Tony Musante e Martin Sheen em "The Incident" (1967)

Agrada-me sempre descobrir filmes que ainda consigam a proeza de me perturbar sem fazerem recurso aos mais comuns estratagemas. Isto não é realmente exacto, ou totalmente verdadeiro. 
Os 'truques' de facto estão lá, as habituais artimanhas facciosas que são e sempre foram marca registada do 'cinema exploitation' de série B; a gratuitidade da violência insensata, o argumento devassado, fracos valores de produção, a utilização de actores desconhecidos (apesar de se munir de uma mão cheia de excelentes actores de segunda linha, muito familiares ao espectador mais aficionado, os dois protagonistas: Musante e Sheen, estreiam-se aqui. E mesmo que nunca tenham ouvido falar em Tony Musante - que faz aqui o papel da sua vida - certamente que já ouviram falar de Martin Sheen).
Apesar e acima de qualquer género ou estereótipo, o grande espanto deste filme extraordinário é a sua crueza desmedida. O vulgar 'murro no estômago' sem preparação. A segurança do realizador Larry Peerce na condução (quase) infalível do grupo de actores e da acção constantemente provocatória da película, carregada de temas ainda quase impossíveis de atacar à época (racismo, homossexualidade, casamentos quebrados, violência conjugal). 
Convêm fazer aqui um aparte para explicar que este filme se encontra em uma lista de filmes banidos. Sendo que isto, valendo o que vale, coloca em evidência o desprendimento do seu realizador, a sua vontade de colocar a narrativa de Nicholas E. Baehr, que escreveu também o argumento, em plena evidência realística.

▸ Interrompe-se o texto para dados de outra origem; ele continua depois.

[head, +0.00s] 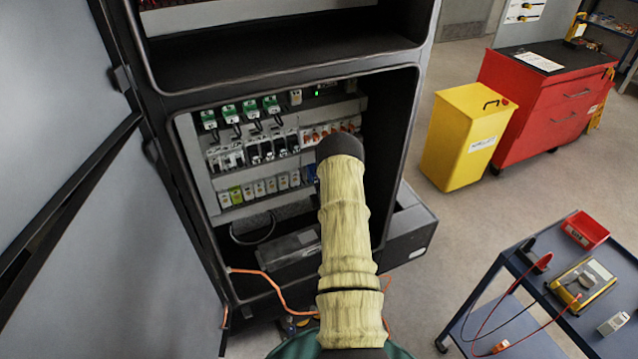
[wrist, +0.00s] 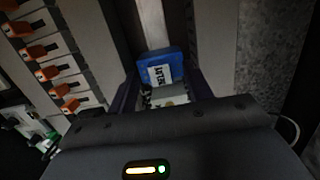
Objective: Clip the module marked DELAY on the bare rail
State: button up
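In the wrist view a blue module (wrist: 160,70) with a white label and a pale lower part sits between the two dark fingers of my gripper (wrist: 165,92). The fingers lie close against its sides, so my gripper looks shut on it. The label is turned and I cannot read its word for sure. A bare grey rail strip (wrist: 152,25) runs away beyond the module; I cannot tell whether the module touches it. In the head view my arm hides the gripper, and only a bit of blue (head: 311,173) shows beside it at the lower row's right end.
The open cabinet holds green-topped modules (head: 228,112), a lower row of pale modules (head: 258,189) and orange-topped parts (wrist: 41,49). The cabinet's right wall (head: 400,140) is close to my arm. A yellow bin (head: 465,135), red cabinet (head: 540,100) and blue cart (head: 530,262) stand to the right.

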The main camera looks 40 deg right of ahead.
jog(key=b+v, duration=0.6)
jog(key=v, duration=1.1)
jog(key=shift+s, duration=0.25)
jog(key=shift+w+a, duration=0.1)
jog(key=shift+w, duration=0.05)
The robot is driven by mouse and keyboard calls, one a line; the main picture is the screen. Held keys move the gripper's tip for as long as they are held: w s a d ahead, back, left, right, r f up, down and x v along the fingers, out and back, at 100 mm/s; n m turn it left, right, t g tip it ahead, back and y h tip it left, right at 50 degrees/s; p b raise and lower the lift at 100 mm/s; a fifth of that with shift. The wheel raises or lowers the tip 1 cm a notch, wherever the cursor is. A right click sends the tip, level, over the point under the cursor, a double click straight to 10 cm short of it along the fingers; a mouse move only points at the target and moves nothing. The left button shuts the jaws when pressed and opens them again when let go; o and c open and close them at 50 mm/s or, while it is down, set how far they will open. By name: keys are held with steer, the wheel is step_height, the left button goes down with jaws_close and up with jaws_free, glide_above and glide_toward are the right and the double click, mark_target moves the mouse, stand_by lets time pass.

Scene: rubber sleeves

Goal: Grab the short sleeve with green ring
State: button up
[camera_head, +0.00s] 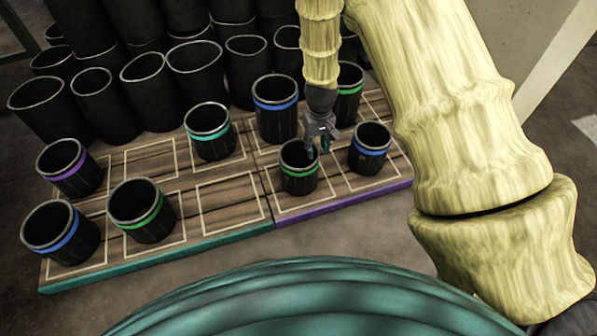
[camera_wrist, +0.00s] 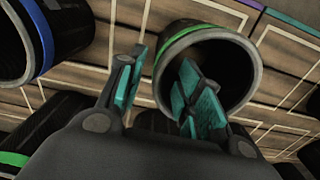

Põe-me a pensar no realizador austríaco Michael Haneke, e na hipótese de este o ter visto em tempos, de se lhe ter infundido profundamente e depois inspirado a dirigir o perturbador "Funny Games". A versão alemã de (1997) e também a americana de (2007) que nem lhe chega aos pés.

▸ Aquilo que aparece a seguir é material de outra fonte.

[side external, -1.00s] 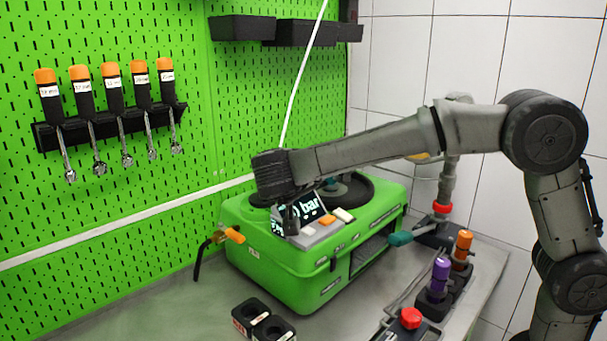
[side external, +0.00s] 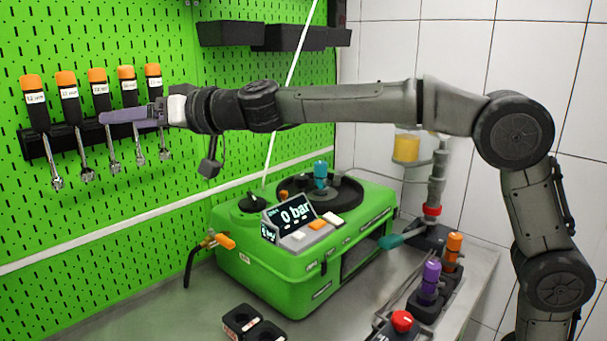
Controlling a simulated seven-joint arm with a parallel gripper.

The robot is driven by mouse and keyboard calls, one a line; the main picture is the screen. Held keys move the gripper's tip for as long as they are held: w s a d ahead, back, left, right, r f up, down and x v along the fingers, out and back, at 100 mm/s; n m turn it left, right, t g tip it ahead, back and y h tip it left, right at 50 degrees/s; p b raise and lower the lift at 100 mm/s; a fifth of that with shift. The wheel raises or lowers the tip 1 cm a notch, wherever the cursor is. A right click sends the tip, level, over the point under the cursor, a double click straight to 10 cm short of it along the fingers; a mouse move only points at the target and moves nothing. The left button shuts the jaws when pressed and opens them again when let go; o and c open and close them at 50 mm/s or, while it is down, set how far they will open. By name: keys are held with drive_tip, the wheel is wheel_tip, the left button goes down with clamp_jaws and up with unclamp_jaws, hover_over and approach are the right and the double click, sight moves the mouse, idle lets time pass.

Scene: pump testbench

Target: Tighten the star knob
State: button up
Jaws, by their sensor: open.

O que mais me agradou até, foi o frescura absoluta de me atirar a ver um filme apenas pela singularidade de ser o primeiro de Martin Sheen e depois vir a sentir-me tão incomodado quando os créditos finais iam rolando no ecrã que me apeteceu bater na TV. Gosto e sempre gostarei dos pequenos desconhecidos que conseguem feitos de audácia e talento e este filme cativou-me sobretudo por isso.